Summer can be a great time for creative inspiration. Breaking out of your winter studio habits can have a huge impact on your mind and body, and we all know how useful change can be for getting us into new situations and experiences that spark new creative drives. We've even written a special post about summer inspiration recently! But sometimes, summer alone isn't enough to get the creative juices flowing. Creative blocks can happen to the best of us at almost any time, which is no fun, but a definite reality of living life as a creative individual.
Some of us remember the heady days of art school, when there was a constant source of projects and parameters to work in (and some of you will be thinking with relief that you're not going back to class until the autumn!). There is a kind of creative relief in having at least some of the parameters of a project provided for you. It seems almost paradoxical, but developing creative ways to operate within a framework can sometimes make it easier to generate ideas that simply staring at a blank canvas (which we've all done at one point or another).
Enter the wonderful world of Twitter bots. A Twitter bot is a piece of software that automatically generates tweets (posts on Twitter) from a set of input words, and as you might expect, it's not always 100% grammatically correct, but it almost never fails to be interesting. That's the premise behind @artassignbot, the digital brainchild of Jeff Thompson, an artist and programmer who grew tired of constantly recycled themes being used in art school assignments. So he gathered up a massive collection of assignments, and used software to recombine them in bizarre and sometimes appealing ways, and stuck a due date on the end.

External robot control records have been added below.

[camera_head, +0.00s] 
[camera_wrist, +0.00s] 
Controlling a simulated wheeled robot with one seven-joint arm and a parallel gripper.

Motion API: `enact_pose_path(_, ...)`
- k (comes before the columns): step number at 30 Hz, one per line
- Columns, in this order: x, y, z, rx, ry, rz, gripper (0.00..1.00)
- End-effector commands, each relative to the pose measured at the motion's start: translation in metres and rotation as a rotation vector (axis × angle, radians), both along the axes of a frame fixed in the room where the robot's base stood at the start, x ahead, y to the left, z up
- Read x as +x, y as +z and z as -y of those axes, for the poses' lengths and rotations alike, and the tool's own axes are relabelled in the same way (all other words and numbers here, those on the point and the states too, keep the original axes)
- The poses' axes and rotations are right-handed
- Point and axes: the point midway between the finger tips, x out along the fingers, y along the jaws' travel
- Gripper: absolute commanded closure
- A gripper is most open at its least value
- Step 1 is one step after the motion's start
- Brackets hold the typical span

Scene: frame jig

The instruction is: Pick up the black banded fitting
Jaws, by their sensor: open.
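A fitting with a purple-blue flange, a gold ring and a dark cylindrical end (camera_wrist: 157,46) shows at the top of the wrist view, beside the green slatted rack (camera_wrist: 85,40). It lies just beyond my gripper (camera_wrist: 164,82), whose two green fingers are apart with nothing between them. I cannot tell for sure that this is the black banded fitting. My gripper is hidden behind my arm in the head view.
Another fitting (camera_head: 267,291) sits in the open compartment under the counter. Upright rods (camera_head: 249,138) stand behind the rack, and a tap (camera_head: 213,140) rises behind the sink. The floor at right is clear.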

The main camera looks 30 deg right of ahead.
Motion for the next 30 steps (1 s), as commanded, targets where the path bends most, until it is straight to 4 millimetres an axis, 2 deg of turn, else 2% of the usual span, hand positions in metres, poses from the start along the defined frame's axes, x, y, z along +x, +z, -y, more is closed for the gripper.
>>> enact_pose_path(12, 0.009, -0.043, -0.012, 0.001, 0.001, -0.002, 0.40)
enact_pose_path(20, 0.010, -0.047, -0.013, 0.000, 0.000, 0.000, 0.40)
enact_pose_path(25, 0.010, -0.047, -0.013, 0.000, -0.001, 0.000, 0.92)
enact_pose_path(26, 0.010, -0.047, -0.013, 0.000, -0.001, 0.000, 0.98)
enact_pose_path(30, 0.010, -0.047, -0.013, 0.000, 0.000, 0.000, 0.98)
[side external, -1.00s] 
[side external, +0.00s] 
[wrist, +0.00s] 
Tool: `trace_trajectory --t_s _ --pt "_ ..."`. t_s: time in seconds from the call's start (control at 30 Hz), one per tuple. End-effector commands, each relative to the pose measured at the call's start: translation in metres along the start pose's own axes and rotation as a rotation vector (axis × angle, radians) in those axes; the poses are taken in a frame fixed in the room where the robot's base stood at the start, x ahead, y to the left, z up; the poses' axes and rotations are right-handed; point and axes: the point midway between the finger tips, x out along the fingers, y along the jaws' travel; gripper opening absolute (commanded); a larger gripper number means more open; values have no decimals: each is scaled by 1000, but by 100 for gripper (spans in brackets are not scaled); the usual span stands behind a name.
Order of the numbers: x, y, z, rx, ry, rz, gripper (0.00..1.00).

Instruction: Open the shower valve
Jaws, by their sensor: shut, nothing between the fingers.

These due dates range in time from under a minute for quick flash projects to several days or more, giving you some time to think about what you're doing.
A new assignment is tweeted every hour, and there have been over 30,000 so far, so you're sure to find something that will spark a creative urge in you, even if it's just so you can say that you've collaborated with a piece of online software.
The best part of all, of course, is that you don't have to put up with the interminable critiques from classmates!